Boisset betont aber auch: «Es ist eine gesunde Konkurrenz. Wir bringen uns gegenseitig weiter.» Trotzdem mache es das schwierig, sich konkrete Ziele zu setzen – insbesondere für die Weltmeisterschaft vom Februar in Saalbach, wo die Schweiz im Super-G nur vier Startplätze hat. «Ich war in Saalbach auf dem Podest, aber hinter zwei anderen Schweizern, die nicht Marco Odermatt heissen», führt der Salomon-Athlet mit einem Lachen aus.
Der Walliser sagt, er habe sich etabliert, trotzdem müsse er stets seine Leistungen bringen.
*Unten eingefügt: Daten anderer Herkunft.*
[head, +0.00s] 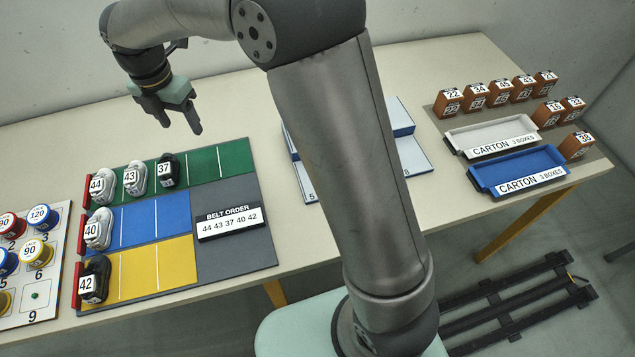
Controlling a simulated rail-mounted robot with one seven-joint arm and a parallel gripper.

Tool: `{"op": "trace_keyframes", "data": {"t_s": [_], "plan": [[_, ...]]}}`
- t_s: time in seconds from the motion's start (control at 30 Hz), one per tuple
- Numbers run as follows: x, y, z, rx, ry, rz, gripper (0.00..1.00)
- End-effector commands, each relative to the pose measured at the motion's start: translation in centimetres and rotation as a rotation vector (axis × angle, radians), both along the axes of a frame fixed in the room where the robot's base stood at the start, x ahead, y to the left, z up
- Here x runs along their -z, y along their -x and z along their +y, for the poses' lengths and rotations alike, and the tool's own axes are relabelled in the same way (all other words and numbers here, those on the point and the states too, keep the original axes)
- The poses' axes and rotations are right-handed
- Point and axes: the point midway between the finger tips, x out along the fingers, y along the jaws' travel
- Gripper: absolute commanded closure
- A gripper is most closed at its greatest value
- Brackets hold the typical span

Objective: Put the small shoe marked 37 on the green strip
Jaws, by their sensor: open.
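The small black shoe marked 37 (167,171) stands on the green strip (236,157), to the right of the grey shoes marked 44 (103,186) and 43 (135,178). My gripper (181,127) is open and empty, with its fingers pointing down. It hangs above and behind the strip, apart from the shoe. A grey shoe marked 40 (98,230) is on the blue strip (172,213). A black shoe marked 42 (95,279) is on the yellow strip (170,266). The right part of the green strip is bare.
A belt order sign (230,223) reads 44 43 37 40 42. A numbered board (40,287) with round tins is at the left. My arm hides part of a blue-and-white item (401,117). White (492,136) and blue (518,170) carton trays and several small boxes are at the right.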

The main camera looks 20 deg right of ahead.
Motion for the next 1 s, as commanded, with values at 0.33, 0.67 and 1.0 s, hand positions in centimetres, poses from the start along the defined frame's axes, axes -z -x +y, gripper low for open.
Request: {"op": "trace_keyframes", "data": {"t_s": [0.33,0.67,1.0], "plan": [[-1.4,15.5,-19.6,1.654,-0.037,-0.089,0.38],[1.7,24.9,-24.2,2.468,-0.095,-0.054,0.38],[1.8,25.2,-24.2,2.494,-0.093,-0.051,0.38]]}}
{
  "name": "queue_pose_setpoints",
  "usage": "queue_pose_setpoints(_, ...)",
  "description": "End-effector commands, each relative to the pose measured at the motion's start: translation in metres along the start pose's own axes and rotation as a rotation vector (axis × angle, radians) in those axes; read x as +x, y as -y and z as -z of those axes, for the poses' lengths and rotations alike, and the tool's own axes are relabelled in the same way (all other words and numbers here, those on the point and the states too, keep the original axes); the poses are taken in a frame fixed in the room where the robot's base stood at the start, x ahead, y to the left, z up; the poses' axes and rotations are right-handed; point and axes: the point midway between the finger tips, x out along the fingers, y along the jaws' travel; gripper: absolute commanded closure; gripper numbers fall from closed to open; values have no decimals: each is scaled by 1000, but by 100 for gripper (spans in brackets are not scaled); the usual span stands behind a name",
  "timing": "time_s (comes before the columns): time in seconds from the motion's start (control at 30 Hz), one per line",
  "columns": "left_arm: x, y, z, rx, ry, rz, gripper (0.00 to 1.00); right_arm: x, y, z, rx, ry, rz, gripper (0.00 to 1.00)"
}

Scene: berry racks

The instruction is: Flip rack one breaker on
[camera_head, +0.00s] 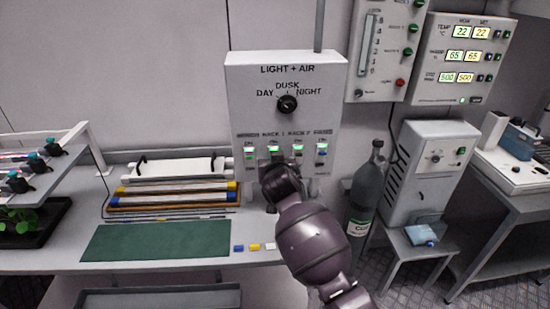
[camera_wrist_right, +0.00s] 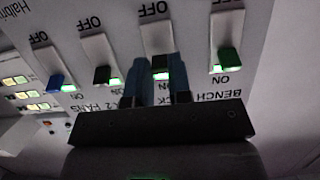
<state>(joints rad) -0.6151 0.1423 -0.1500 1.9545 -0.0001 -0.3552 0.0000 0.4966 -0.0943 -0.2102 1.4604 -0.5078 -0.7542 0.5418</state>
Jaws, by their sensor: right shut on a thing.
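The light and air panel (camera_head: 262,88) hangs on the wall, with a row of breakers low on its face. My right gripper (camera_head: 270,166) is at the rack one breaker, second from the left. In the right wrist view the panel appears upside down. There my gripper's two fingers (camera_wrist_right: 156,62) stand either side of the rack one breaker's toggle (camera_wrist_right: 160,69), shut on it. The toggle is at the ON end, and its green lamp is lit. My left gripper is not in view.
The bench breaker (camera_wrist_right: 219,68), rack two breaker (camera_wrist_right: 101,73) and a blue-toggled breaker (camera_wrist_right: 55,82) sit close beside, their lamps green. A bench with a green mat (camera_head: 158,241) lies below. A grey gas bottle (camera_head: 366,196) stands right of the panel.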

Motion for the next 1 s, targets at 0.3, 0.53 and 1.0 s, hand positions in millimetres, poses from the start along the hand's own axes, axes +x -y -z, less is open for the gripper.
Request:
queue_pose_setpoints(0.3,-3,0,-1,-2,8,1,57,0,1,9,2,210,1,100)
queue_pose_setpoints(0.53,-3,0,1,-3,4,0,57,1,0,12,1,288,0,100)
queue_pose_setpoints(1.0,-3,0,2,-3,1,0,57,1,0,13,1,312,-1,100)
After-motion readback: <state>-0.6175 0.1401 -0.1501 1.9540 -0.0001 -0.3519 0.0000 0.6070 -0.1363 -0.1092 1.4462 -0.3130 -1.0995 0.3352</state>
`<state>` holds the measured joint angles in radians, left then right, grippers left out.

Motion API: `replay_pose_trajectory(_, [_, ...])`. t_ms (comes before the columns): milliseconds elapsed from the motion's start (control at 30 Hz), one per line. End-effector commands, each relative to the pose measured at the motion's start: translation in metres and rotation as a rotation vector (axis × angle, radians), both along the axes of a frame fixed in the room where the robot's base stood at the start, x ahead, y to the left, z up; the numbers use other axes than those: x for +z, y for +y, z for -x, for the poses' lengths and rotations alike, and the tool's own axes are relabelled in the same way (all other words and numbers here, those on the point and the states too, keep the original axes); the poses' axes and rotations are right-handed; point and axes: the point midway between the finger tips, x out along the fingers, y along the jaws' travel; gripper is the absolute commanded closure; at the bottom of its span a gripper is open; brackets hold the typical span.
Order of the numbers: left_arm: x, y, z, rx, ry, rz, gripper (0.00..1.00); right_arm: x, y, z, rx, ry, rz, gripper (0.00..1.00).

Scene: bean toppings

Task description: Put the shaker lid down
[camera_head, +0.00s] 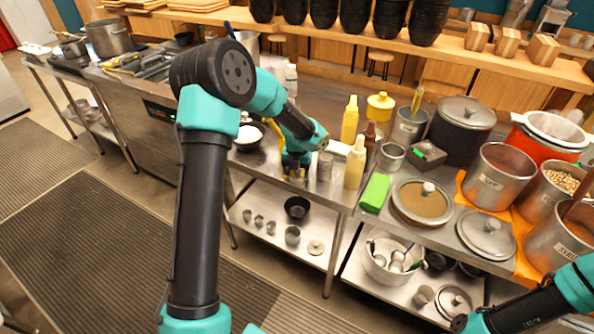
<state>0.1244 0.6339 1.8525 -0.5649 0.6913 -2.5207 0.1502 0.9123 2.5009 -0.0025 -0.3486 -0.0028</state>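My left arm reaches over the counter, and my left gripper (294,173) points down close to the countertop at its front edge. It is small and partly hidden by its own wrist, so I cannot tell whether its fingers are open or shut on something. A small metal cylinder, perhaps the shaker (325,167), stands upright just right of the gripper. I cannot make out a separate shaker lid; it may be hidden at the fingers. Part of my right arm shows at the lower right, but its gripper is not in view.
A white-filled black bowl (248,135) is left of the gripper. Pale yellow bottles (355,163) (349,120) and a dark brown bottle (370,135) stand to the right. Beyond are a green block (375,193), a lidded pan (422,203) and pots (497,175). The shelf below holds small cups (292,236).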

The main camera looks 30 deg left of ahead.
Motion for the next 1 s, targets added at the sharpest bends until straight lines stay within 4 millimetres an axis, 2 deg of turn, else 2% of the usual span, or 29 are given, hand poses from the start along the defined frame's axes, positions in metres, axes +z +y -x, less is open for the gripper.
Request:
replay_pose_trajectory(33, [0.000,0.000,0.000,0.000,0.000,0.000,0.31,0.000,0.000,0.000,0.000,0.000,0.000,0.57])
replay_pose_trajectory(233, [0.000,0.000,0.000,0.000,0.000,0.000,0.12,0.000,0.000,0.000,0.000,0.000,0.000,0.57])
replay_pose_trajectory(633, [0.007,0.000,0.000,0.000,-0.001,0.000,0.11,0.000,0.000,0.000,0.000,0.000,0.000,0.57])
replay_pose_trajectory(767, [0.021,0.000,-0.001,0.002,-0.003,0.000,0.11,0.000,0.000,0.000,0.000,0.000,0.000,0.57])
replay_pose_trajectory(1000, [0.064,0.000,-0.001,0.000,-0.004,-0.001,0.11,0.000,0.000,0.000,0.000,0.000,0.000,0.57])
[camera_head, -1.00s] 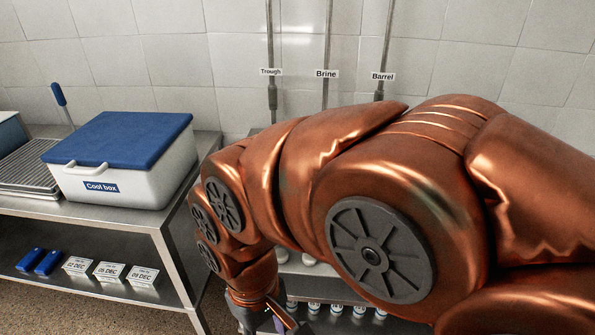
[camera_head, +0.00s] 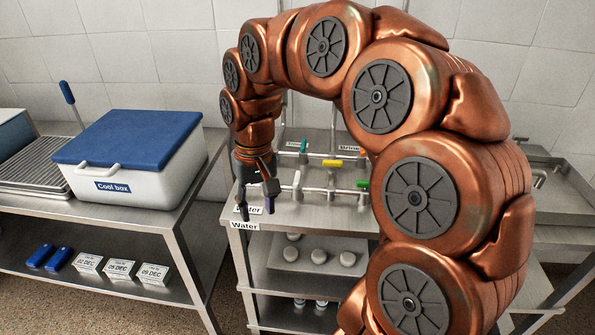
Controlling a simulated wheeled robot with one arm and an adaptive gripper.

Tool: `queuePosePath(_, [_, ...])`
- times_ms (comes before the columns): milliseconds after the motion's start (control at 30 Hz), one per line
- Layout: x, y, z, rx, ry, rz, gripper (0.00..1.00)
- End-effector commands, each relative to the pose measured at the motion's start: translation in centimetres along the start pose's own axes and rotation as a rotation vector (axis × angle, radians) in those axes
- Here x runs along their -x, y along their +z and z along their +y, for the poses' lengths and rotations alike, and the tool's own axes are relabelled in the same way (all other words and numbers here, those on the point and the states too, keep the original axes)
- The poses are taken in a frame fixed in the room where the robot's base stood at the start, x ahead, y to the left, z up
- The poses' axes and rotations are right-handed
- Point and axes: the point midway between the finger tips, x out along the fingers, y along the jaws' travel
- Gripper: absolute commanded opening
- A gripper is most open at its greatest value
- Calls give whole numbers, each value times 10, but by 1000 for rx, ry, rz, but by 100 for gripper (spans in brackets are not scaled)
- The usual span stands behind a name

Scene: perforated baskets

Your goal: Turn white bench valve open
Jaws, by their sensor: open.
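The white valve handle (camera_head: 297,181) stands upright on the pipework on top of the steel bench (camera_head: 300,214). My gripper (camera_head: 258,203) points down just left of the white handle, near the bench's left front corner. Its dark fingers are apart with nothing between them, and it does not appear to touch the handle. How far the valve is turned is hard to tell.
Teal (camera_head: 303,146), yellow (camera_head: 332,163) and green (camera_head: 362,183) valve handles share the pipework. My arm arches over the bench and hides its right part. A cool box (camera_head: 130,160) stands on the left table; a sink (camera_head: 565,185) is at right.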

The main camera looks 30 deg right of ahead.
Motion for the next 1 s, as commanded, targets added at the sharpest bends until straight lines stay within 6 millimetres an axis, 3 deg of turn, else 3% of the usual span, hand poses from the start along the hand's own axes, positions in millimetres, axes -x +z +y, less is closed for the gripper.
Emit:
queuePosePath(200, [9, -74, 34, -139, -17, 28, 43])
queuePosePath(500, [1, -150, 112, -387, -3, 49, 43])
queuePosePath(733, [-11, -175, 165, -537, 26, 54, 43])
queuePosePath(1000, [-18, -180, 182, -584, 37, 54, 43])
Sorgen ob des Drucks macht er sich keine. «Wenn ich weniger Druck möchte, müsste ich mir einen anderen Job suchen.» Wie diesen Sommer, als Boisset Teilzeit auf einer Bank arbeitete. Das mache er, weil im Skifahren von einer Sekunde auf die andere alles vorbei sein könne, erklärt er: «Es braucht einen Plan B. Und dank dieses Sommerjobs schätze ich mein Leben als Skifahrer noch mehr.»